Aim
Omit the pictures and output every entry below exactly as written.

Material to process

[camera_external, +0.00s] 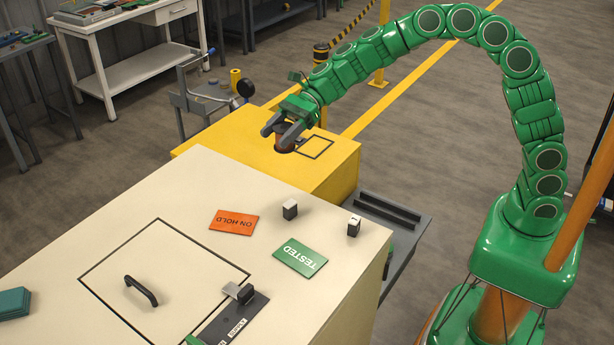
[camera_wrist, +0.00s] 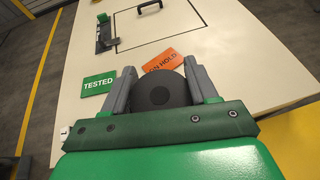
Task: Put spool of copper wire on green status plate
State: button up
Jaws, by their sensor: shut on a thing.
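My gripper (camera_external: 276,141) is shut on the spool of copper wire (camera_external: 287,141), held in the air near the yellow cabinet. In the wrist view the spool (camera_wrist: 160,93) shows as a dark round end between the two grey fingers (camera_wrist: 160,70). Its copper colour shows only a little, in the external view. The green status plate (camera_external: 300,257), marked TESTED, lies flat on the cream worktop with nothing on it. It also shows in the wrist view (camera_wrist: 98,84), left of my gripper. The spool is apart from the plate.
The orange ON HOLD plate (camera_external: 234,220) lies left of the green one. Two small dark blocks with white faces (camera_external: 290,210) (camera_external: 353,226) stand near the worktop's far edge. A metal latch (camera_external: 240,292) and a black handle (camera_external: 141,291) rise from the cream worktop (camera_external: 200,180). The yellow cabinet (camera_external: 335,175) stands behind.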

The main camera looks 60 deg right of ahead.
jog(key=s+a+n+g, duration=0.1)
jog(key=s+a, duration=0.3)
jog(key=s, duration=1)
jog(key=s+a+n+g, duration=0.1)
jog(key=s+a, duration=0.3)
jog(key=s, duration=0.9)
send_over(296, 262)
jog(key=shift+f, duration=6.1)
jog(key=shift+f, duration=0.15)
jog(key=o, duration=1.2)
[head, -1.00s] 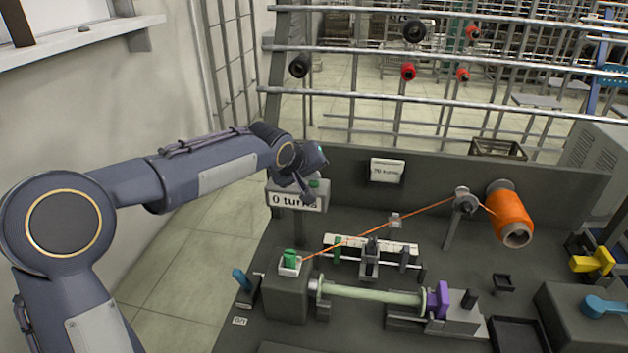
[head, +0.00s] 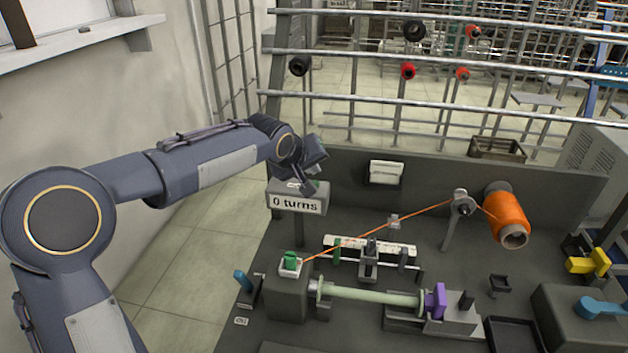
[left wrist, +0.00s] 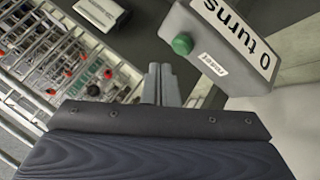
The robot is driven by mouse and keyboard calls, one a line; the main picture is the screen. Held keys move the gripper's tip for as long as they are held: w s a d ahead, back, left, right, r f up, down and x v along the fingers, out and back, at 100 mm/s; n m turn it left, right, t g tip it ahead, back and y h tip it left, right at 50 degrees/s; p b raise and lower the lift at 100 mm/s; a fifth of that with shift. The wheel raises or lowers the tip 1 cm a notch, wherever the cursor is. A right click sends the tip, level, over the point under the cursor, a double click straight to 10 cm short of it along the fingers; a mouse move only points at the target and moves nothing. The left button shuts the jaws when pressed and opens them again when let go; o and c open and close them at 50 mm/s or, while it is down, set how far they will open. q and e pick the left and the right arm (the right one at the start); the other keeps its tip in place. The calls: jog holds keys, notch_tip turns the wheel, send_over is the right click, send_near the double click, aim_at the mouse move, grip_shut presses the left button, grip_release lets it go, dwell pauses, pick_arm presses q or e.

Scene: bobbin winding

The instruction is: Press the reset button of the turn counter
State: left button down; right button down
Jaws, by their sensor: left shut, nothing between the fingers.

Task output
[camera_external, +0.00s] 
[camera_wrist, +0.00s] 
Task: Put spool of copper wire on green status plate
State: button up
Jaws, by their sensor: shut on a thing.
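My gripper (camera_external: 276,141) is shut on the spool of copper wire (camera_external: 287,141), held in the air near the yellow cabinet. In the wrist view the spool (camera_wrist: 160,93) shows as a dark round end between the two grey fingers (camera_wrist: 160,70). Its copper colour shows only a little, in the external view. The green status plate (camera_external: 300,257), marked TESTED, lies flat on the cream worktop with nothing on it. It also shows in the wrist view (camera_wrist: 98,84), left of my gripper. The spool is apart from the plate.
The orange ON HOLD plate (camera_external: 234,220) lies left of the green one. Two small dark blocks with white faces (camera_external: 290,210) (camera_external: 353,226) stand near the worktop's far edge. A metal latch (camera_external: 240,292) and a black handle (camera_external: 141,291) rise from the cream worktop (camera_external: 200,180). The yellow cabinet (camera_external: 335,175) stands behind.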

The main camera looks 60 deg right of ahead.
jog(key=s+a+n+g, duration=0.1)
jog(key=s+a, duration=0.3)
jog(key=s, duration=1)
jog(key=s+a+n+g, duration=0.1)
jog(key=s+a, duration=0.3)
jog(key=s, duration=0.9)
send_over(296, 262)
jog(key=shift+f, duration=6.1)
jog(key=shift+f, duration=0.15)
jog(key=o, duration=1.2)
[head, -1.00s] 
[head, +0.00s] 
[left wrist, +0.00s] 
The robot is driven by mouse and keyboard calls, one a line; the main picture is the screen. Held keys move the gripper's tip for as long as they are held: w s a d ahead, back, left, right, r f up, down and x v along the fingers, out and back, at 100 mm/s; n m turn it left, right, t g tip it ahead, back and y h tip it left, right at 50 degrees/s; p b raise and lower the lift at 100 mm/s; a fifth of that with shift. The wheel raises or lowers the tip 1 cm a notch, wherever the cursor is. A right click sends the tip, level, over the point under the cursor, a double click straight to 10 cm short of it along the fingers; a mouse move only points at the target and moves nothing. The left button shuts the jaws when pressed and opens them again when let go; o and c open and close them at 50 mm/s or, while it is down, set how far they will open. q and e pick the left and the right arm (the right one at the start); the other keeps its tip in place. The calls: jog holds keys, notch_tip turns the wheel, send_over is the right click, send_near the double click, aim_at the mouse move, grip_shut presses the left button, grip_release lets it go, dwell pauses, pick_arm presses q or e.

Scene: bobbin winding

The instruction is: Press the reset button of the turn counter
State: left button down; right button down
Jaws, by their sensor: left shut, nothing between the fingers.

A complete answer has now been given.